Nothing should be output except the lines from the one containing "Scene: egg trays" through the one containing "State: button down", both ends included, each repeated exactly.

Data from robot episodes

☆ ☆ ☆ ☆

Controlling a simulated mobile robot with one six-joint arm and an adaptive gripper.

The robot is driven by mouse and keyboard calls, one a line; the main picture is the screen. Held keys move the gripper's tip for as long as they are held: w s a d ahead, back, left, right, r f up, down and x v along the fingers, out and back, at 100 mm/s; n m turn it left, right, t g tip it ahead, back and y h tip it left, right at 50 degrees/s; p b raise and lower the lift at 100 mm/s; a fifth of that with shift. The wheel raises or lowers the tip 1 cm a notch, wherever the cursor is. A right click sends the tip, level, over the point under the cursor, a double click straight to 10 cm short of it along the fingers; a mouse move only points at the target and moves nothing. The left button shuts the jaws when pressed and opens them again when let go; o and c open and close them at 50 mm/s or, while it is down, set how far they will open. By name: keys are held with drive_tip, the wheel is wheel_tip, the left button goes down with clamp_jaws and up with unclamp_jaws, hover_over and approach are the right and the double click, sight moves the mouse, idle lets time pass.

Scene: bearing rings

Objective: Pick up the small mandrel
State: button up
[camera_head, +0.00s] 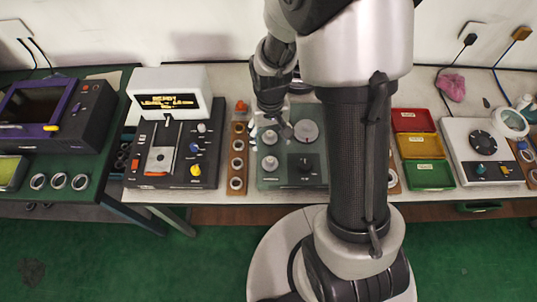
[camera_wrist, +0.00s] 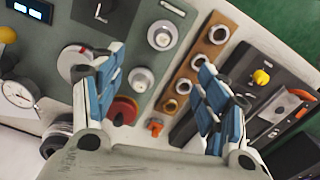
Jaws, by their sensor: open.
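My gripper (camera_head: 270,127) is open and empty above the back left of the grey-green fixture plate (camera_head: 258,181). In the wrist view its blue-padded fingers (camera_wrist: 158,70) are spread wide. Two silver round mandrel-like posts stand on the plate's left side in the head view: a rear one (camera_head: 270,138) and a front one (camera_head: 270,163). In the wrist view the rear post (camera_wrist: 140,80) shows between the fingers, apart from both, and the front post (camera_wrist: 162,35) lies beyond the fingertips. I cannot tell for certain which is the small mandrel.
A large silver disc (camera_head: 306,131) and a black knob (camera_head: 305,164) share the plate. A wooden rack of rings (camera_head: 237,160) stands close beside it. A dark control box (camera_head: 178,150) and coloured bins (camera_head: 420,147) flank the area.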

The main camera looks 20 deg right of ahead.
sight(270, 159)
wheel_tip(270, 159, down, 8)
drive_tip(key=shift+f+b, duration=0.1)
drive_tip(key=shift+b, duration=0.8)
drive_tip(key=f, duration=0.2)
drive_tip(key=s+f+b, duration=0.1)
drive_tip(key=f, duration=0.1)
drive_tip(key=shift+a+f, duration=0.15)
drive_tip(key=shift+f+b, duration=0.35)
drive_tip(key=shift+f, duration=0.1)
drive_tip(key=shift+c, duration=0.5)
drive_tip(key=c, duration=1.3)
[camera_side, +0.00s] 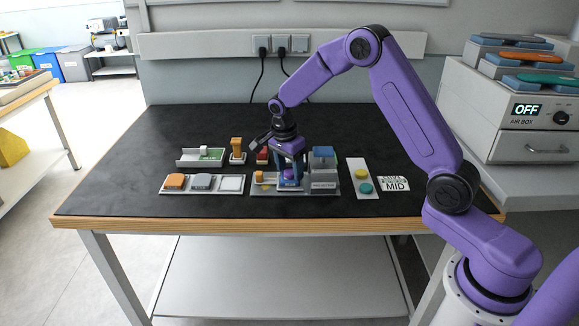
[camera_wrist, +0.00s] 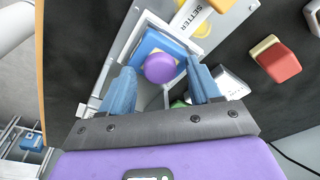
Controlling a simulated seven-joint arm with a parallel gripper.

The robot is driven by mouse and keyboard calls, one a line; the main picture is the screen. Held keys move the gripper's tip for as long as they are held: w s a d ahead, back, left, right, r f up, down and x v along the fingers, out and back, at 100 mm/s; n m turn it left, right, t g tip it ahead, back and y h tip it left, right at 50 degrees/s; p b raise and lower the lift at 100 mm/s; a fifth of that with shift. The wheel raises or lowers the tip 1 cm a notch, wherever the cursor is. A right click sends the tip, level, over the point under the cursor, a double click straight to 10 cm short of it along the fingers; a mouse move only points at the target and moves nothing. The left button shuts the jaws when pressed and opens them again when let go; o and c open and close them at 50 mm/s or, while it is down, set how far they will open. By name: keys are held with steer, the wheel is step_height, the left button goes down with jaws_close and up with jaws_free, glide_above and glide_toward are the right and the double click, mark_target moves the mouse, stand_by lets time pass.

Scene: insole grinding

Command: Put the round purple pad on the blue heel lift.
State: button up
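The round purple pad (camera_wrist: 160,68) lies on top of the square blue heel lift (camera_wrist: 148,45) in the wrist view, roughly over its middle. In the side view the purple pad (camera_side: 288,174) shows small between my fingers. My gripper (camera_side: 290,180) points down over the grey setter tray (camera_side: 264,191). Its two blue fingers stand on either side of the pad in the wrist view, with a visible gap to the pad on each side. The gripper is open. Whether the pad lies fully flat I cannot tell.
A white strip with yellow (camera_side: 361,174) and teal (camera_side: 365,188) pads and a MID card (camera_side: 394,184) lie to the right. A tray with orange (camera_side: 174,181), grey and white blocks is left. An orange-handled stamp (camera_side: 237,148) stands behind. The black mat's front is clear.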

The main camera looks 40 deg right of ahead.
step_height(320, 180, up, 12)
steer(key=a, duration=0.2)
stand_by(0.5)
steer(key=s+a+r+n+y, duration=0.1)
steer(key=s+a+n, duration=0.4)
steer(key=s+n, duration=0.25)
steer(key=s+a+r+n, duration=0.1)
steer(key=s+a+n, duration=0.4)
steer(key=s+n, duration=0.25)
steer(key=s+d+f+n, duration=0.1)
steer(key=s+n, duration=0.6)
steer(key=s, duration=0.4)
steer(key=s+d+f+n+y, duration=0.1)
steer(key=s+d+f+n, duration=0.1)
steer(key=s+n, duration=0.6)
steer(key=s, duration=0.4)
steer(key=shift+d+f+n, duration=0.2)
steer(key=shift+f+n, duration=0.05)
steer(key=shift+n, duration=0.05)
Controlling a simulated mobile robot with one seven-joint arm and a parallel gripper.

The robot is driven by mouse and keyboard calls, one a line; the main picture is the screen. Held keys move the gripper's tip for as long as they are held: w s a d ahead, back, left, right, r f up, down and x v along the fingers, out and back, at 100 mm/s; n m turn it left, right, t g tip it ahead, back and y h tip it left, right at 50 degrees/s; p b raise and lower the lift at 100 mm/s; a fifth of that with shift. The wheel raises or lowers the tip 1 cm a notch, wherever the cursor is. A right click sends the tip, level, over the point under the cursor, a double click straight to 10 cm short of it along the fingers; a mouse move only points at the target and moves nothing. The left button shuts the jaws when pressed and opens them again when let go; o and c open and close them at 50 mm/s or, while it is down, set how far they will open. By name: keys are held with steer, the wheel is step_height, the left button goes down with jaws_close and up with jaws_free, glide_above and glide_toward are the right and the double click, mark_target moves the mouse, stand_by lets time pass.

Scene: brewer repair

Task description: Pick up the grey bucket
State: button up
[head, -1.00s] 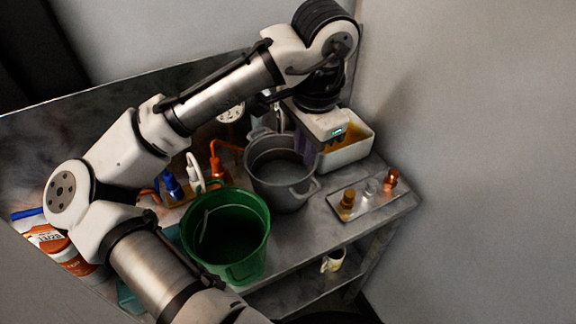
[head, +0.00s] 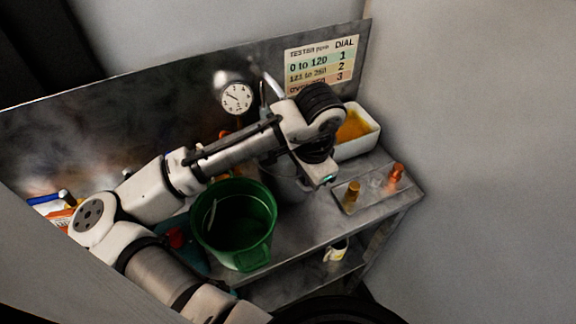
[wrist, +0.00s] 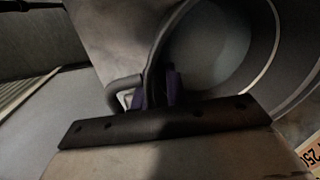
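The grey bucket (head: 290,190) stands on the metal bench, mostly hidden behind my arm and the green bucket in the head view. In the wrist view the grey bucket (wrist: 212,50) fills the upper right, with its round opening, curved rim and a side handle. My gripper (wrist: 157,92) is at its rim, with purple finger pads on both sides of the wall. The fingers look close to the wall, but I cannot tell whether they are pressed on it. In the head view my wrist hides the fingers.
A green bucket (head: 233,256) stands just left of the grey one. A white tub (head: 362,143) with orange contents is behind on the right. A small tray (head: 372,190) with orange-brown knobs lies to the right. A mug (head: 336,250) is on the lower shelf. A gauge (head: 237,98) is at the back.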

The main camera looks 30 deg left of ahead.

☆ ☆ ☆ ☆

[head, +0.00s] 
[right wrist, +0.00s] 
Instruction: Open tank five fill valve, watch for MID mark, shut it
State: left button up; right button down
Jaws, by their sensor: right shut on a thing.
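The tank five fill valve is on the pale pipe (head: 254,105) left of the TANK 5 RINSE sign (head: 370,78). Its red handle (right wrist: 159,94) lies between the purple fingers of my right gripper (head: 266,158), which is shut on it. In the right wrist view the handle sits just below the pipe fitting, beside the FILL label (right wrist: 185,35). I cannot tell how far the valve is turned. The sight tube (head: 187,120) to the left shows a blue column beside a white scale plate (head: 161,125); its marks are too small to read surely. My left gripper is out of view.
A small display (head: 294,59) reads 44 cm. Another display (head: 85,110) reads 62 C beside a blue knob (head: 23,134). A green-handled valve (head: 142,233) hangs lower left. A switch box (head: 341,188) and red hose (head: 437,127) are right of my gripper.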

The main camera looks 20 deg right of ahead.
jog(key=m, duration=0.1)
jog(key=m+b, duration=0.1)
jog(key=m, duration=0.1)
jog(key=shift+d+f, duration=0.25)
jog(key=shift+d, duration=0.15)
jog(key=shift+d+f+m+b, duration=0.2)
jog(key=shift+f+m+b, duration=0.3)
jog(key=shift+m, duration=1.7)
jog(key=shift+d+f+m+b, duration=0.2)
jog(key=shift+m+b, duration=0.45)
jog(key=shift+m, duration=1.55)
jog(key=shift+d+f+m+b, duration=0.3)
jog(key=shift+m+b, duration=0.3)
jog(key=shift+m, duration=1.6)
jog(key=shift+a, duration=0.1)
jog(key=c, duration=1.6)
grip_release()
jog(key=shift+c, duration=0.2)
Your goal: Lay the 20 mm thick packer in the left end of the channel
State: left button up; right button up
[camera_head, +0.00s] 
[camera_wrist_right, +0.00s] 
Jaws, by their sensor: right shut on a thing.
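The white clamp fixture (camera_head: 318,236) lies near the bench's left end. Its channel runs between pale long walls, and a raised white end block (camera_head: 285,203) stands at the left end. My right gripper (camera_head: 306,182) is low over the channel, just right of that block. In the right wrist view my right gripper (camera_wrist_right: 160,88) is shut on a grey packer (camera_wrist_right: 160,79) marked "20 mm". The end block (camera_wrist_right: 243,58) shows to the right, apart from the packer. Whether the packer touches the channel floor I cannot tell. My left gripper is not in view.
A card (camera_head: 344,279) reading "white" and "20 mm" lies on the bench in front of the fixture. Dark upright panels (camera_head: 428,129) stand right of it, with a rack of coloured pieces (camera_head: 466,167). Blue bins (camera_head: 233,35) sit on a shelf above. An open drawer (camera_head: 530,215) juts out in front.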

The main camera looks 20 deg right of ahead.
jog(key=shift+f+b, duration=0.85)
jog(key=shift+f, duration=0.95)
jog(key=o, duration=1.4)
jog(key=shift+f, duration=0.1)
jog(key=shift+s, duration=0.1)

☆ ☆ ☆ ☆

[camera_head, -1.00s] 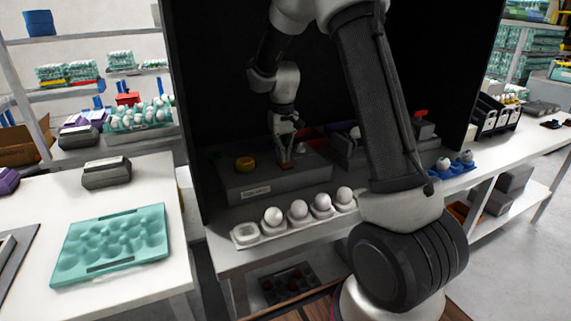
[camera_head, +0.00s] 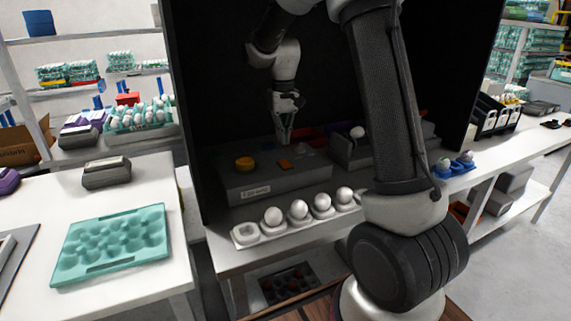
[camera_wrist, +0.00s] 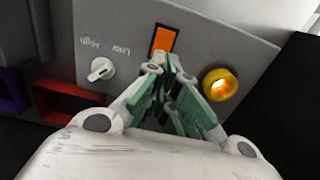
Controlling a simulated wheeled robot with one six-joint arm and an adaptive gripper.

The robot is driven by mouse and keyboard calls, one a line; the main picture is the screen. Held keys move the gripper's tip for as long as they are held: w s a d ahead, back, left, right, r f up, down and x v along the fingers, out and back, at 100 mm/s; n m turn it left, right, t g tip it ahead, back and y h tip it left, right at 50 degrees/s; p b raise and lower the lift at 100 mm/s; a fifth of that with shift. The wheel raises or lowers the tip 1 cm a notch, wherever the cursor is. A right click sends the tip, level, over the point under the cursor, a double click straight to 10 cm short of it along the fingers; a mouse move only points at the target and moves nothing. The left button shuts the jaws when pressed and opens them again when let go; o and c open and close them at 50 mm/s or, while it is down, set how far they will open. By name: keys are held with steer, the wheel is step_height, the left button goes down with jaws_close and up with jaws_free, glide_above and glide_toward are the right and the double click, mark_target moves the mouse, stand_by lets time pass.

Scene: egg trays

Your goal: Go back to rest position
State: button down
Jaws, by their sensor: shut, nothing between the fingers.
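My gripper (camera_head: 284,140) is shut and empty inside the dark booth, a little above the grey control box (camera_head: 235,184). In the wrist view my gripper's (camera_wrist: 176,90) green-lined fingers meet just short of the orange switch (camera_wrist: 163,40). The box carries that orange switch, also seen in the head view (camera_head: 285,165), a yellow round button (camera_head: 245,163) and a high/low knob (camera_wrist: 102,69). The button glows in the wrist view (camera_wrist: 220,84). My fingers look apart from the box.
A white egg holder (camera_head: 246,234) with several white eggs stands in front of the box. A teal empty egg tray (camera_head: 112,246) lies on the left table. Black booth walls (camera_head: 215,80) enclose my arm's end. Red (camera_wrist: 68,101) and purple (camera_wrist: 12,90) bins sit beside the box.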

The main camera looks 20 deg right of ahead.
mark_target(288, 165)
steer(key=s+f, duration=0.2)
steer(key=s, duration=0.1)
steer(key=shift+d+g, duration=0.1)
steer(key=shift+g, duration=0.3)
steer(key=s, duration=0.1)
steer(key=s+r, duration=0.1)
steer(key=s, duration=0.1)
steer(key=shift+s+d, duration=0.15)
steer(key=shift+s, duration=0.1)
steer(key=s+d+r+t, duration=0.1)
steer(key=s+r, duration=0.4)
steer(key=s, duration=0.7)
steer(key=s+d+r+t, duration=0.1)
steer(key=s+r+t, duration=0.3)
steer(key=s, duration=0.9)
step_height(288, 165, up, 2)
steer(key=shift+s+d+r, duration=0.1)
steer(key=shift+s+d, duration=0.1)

☆ ☆ ☆ ☆

:: SOLUTION TO THE PROBLEM ::
Scene: egg trays

Your goal: Go back to rest position
State: button down

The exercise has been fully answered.